_SUPPLIED DATA:_
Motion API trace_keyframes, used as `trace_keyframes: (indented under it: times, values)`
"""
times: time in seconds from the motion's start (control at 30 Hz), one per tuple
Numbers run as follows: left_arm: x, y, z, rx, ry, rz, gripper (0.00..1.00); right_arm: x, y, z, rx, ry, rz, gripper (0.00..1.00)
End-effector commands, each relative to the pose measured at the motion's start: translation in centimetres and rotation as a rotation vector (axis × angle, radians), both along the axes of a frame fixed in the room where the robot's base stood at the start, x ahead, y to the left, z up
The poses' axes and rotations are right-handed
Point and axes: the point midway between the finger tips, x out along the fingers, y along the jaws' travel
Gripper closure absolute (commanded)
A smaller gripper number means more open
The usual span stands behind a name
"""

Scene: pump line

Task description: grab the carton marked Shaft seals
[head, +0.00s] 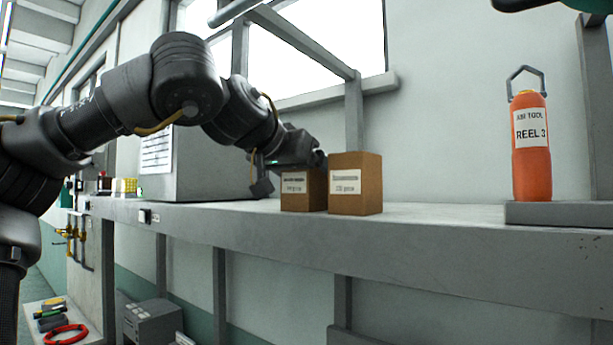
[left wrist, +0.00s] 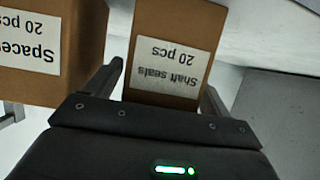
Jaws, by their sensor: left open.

_WORK INSTRUCTIONS:_ Write the listing out a second time exactly, dropping all images.

_RESPONSE FOR THIS EXERCISE:_
Motion API trace_keyframes, used as `trace_keyframes: (indented under it: times, values)`
"""
times: time in seconds from the motion's start (control at 30 Hz), one per tuple
Numbers run as follows: left_arm: x, y, z, rx, ry, rz, gripper (0.00..1.00); right_arm: x, y, z, rx, ry, rz, gripper (0.00..1.00)
End-effector commands, each relative to the pose measured at the motion's start: translation in centimetres and rotation as a rotation vector (axis × angle, radians), both along the axes of a frame fixed in the room where the robot's base stood at the start, x ahead, y to the left, z up
The poses' axes and rotations are right-handed
Point and axes: the point midway between the finger tips, x out along the fingers, y along the jaws' travel
Gripper closure absolute (commanded)
A smaller gripper number means more open
The usual span stands behind a name
"""

Scene: pump line

Task description: grab the carton marked Shaft seals
[head, +0.00s] 
[left wrist, +0.00s] 
Jaws, by their sensor: left open.

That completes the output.